Anyway, I'm looking up at the waterfall which has been switched off and don't feel like going back home yet. It's January and nothing's happened the way I wanted. I light a cigarette but can't take the first drag because something bad is happening. Suddenly, I'm feeling a kind of swelling nausea. It starts in my stomach and expands pushing in every direction. I drop my cigarette and can do nothing but stare at the waterfall. I don't know if I'll be able to keep standing. I think I'm going to die. I'm wearing sunglasses but the glare is eating through them. It's well over 30 degrees Celsius but I feel ice spreading from my centre outwards. I have the feeling that nothing I can do can change this. Nothing I am or could be can change this. This is how the end of the world will feel. This is how it does feel. This is it.
A beat later, I scrape the cigarette butt into the gravel and light another one. I head off to my bus stop and wonder if anyone's called while I've been out.
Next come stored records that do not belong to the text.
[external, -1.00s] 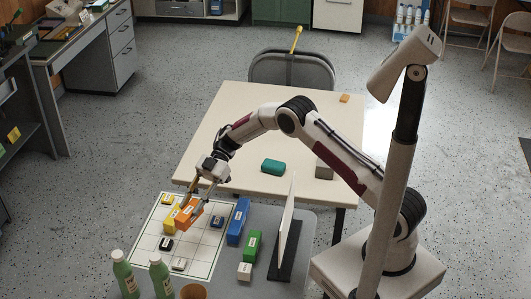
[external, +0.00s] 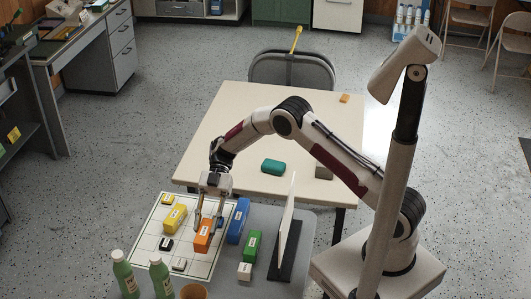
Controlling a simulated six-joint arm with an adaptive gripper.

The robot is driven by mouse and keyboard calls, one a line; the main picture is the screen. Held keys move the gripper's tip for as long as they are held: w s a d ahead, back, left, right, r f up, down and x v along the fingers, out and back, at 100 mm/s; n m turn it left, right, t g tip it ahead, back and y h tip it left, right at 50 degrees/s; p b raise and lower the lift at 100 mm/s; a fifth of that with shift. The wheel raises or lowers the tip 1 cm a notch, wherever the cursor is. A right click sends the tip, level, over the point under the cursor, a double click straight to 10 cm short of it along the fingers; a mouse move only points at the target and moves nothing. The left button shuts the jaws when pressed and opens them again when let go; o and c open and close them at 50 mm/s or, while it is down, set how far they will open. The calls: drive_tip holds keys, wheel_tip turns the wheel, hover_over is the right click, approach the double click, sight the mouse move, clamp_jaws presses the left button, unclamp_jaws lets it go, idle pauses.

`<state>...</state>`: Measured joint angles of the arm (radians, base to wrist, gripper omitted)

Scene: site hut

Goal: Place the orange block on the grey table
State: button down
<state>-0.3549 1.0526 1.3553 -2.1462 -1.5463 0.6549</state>
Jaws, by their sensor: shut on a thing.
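The orange block (external: 203,236) is a long block with a white label. My gripper (external: 208,222) is shut on it from above, with a finger on each side. In the picture the block is over the right part of the white gridded board (external: 141,254), which lies on the grey table (external: 224,276). I cannot tell whether the block touches the board. A small dark blue block by the right finger is mostly hidden.
A yellow block (external: 175,218) is left of the gripper; blue (external: 238,221) and green (external: 252,245) blocks stand right. An upright white panel (external: 288,226) is further right. Green bottles (external: 124,275) and a brown cup (external: 193,291) are at the front. The cream table (external: 230,115) is behind.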

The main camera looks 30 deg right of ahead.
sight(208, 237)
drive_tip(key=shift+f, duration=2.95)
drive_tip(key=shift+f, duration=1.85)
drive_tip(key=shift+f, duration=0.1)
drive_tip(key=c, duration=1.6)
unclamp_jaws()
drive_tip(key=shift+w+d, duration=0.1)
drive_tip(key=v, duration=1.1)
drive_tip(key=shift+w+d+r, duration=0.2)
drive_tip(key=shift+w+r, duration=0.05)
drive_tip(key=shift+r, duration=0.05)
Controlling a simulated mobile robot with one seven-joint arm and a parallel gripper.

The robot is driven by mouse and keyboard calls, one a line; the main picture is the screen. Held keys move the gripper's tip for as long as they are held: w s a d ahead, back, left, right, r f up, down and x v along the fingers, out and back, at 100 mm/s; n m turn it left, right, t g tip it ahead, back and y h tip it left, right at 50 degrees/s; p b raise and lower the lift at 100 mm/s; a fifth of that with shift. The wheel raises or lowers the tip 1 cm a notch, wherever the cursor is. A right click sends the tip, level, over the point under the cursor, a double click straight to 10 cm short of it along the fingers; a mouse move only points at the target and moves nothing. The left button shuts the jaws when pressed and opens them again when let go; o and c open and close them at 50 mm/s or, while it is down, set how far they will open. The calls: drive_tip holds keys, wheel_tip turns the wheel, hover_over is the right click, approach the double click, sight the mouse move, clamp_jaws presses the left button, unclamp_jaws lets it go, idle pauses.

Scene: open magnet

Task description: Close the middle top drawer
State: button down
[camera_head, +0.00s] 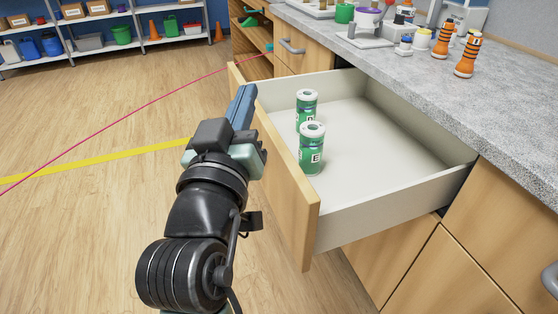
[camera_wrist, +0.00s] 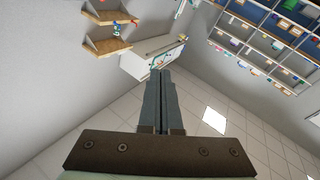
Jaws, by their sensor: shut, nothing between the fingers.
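The middle top drawer (camera_head: 390,130) stands pulled out from the wooden cabinet under the grey counter in the head view. Its wooden front (camera_head: 277,165) faces left, towards my arm. Two green cans stand upright in it, a nearer one (camera_head: 312,150) and a farther one (camera_head: 306,108). My gripper (camera_head: 242,103) is shut and empty, just outside the drawer front near its far end. I cannot tell whether it touches the front. In the wrist view my shut fingers (camera_wrist: 164,75) point up the picture, and the drawer does not show.
The counter (camera_head: 440,80) above holds several bottles and containers, including orange-and-black bottles (camera_head: 467,55). A closed drawer with a handle (camera_head: 292,46) is beyond the open one. Open wooden floor (camera_head: 90,230) lies left of my arm. Metal shelves (camera_head: 110,45) stand at the back left.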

To this day I have no idea what did this. Some bad things were happening but really they were mostly exaggerated annoyances which I'd forget about as soon as something else happened. This was a depth of fear I had never known before, scarier as it seemed to have no cause. I have a nagging feeling that there was something that triggered it but I've never been able to work it out. That leads to even scarier thoughts that I've been keeping something nasty behind a screen. It's still there when I remember. The details fade but the feeling is unforgettable. It doesn't lurk but I can't shake the fact that even for only a few seconds I was possessed by it.
I didn't approach it with any courage in the written version of The Monsoons. Too close in time. But as soon as I started drawing the comic version of the opening chapter where Gail is waiting on the PIcnic Bay Jetty for the boat, I saw what I'd been trying to put there. I felt it come back. And then I had the real monster.